▶ **AVAILABLE DATA**
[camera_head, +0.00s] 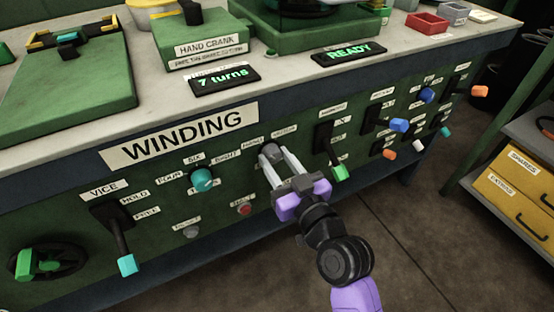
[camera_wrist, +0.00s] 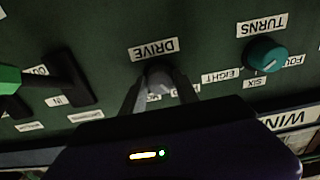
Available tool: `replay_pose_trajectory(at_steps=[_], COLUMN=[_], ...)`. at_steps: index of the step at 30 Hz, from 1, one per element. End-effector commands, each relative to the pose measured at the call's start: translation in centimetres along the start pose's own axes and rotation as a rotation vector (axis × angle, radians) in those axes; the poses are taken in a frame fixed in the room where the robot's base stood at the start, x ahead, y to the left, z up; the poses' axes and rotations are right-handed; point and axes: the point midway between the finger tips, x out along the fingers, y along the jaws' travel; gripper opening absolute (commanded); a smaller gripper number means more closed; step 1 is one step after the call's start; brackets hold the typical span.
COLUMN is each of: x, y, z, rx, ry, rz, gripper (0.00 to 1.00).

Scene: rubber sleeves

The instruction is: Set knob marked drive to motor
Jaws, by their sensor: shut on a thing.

▶ **EXERCISE**
Return the listing above word for word, with the pictures removed.

▶ **RESPONSE TO THE TASK**
[camera_head, +0.00s] 
[camera_wrist, +0.00s] 
Available tool: `replay_pose_trajectory(at_steps=[_], COLUMN=[_], ...)`. at_steps: index of the step at 30 Hz, from 1, one per element. End-effector commands, each relative to the pose measured at the call's start: translation in centimetres along the start pose's own axes and rotation as a rotation vector (axis × angle, radians) in those axes; the poses are taken in a frame fixed in the room where the robot's base stood at the start, x ahead, y to the left, z up; the poses' axes and rotations are right-handed; point and axes: the point midway between the finger tips, x out along the fingers, y along the jaws' travel; gripper opening absolute (commanded); a smaller gripper number means more closed; step 1 is one step after the call's start; brackets hold the typical span.
COLUMN is each of: x, y, z, rx, ry, rz, gripper (0.00 to 1.00).

Scene: rubber sleeves

The instruction is: Set knob marked drive to motor
Jaws, by their sensor: shut on a thing.

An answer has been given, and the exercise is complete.